◆ GIVEN PROBLEM
Leave out the pictures, and retype only the lines from the beginning of the material through the line that contains "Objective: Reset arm", including both.

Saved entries
---------------

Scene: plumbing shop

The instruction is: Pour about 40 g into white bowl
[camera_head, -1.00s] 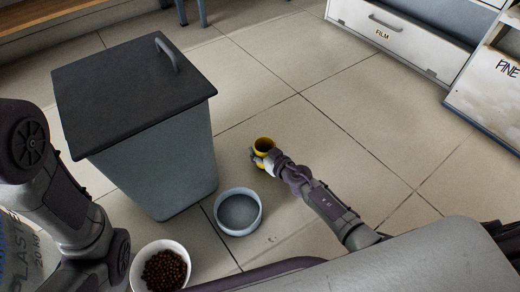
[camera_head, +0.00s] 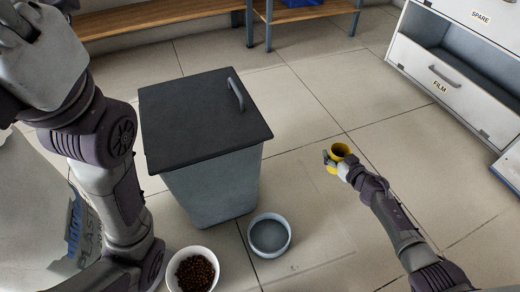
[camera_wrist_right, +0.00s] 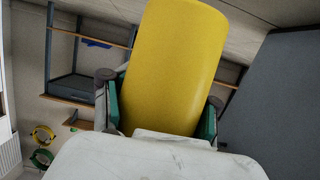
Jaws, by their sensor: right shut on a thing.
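A yellow cup (camera_head: 341,151) is held above the floor, its open rim facing up; its contents cannot be made out. My right gripper (camera_head: 338,164) is shut on the cup. In the right wrist view the cup (camera_wrist_right: 172,70) sits between the two green-padded fingers. The white bowl (camera_head: 172,262) stands at the bottom of the head view, left of the cup, and holds many small brown balls. My left arm rises at the left; its gripper (camera_head: 22,20) is partly cut off at the top-left corner, its jaws unclear.
A blue-grey round dish (camera_head: 289,246), seemingly empty, stands right of the white bowl. A grey bin (camera_head: 215,185) with a dark handled lid stands behind them. White drawer cabinets (camera_head: 425,75) and wooden benches (camera_head: 160,18) are farther back. The floor around the cup is clear.

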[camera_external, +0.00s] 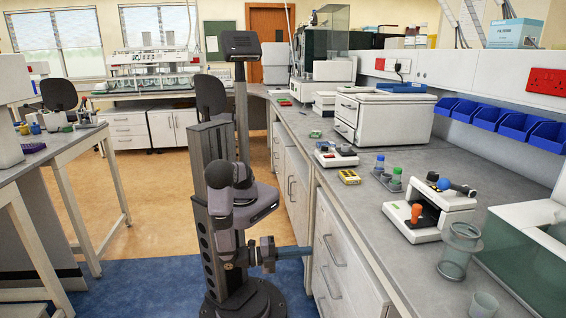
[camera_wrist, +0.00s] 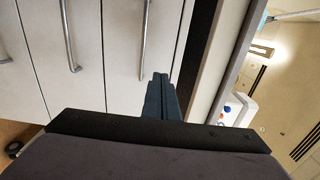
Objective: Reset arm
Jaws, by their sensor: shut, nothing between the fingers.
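My gripper (camera_external: 300,251) is low beside the bench in the external view, level with the cabinet fronts and below the worktop. Its blue fingers point right toward the white drawers (camera_external: 338,262). In the wrist view my gripper (camera_wrist: 160,77) is shut, with the two fingers together and nothing between them. The fingertips are close to the cabinet fronts (camera_wrist: 122,70); I cannot tell whether they touch. My arm is folded down near its column.
The grey worktop (camera_external: 395,185) is to the right. Drawer handles (camera_external: 331,252) jut out near the gripper. Floor is open to the left.

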---------------

◆ WRITTEN SOLUTION
Scene: plumbing shop

The instruction is: Pour about 40 g into white bowl
[camera_head, -1.00s] 
[camera_head, +0.00s] 
[camera_wrist_right, +0.00s] 
Jaws, by their sensor: right shut on a thing.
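A yellow cup (camera_head: 341,151) is held above the floor, its open rim facing up; its contents cannot be made out. My right gripper (camera_head: 338,164) is shut on the cup. In the right wrist view the cup (camera_wrist_right: 172,70) sits between the two green-padded fingers. The white bowl (camera_head: 172,262) stands at the bottom of the head view, left of the cup, and holds many small brown balls. My left arm rises at the left; its gripper (camera_head: 22,20) is partly cut off at the top-left corner, its jaws unclear.
A blue-grey round dish (camera_head: 289,246), seemingly empty, stands right of the white bowl. A grey bin (camera_head: 215,185) with a dark handled lid stands behind them. White drawer cabinets (camera_head: 425,75) and wooden benches (camera_head: 160,18) are farther back. The floor around the cup is clear.

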[camera_external, +0.00s] 
[camera_wrist, +0.00s] 
Objective: Reset arm

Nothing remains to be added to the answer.